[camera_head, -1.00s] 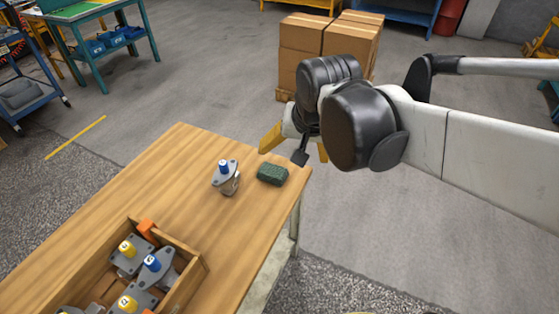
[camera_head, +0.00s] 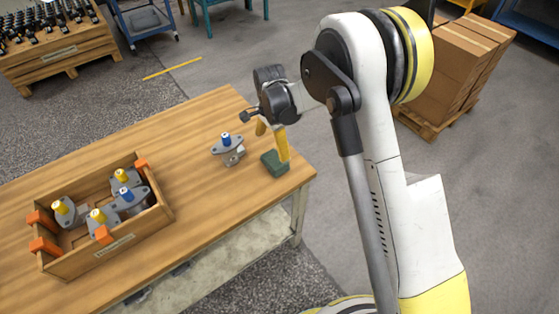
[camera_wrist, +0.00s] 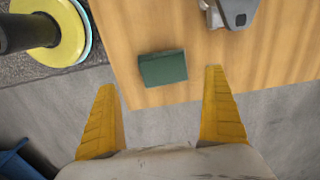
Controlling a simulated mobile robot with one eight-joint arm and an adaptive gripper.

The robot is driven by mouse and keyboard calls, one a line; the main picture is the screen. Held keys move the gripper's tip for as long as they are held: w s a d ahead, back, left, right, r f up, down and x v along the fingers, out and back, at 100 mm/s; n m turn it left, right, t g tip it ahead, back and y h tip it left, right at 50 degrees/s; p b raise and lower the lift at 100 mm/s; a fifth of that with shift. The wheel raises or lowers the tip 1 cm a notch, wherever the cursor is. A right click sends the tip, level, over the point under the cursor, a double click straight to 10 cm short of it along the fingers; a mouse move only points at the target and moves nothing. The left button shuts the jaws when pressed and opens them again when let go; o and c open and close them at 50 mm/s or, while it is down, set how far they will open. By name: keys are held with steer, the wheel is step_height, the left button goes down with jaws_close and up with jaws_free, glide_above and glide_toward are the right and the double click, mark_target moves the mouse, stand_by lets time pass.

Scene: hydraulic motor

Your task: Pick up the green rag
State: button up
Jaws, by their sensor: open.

_ _ _ _ _ _ _

▶ THE REQUEST
Find how many lines of the material carry the string "with". Only the number should be in the answer.

▶ COMPLETE OUTPUT
2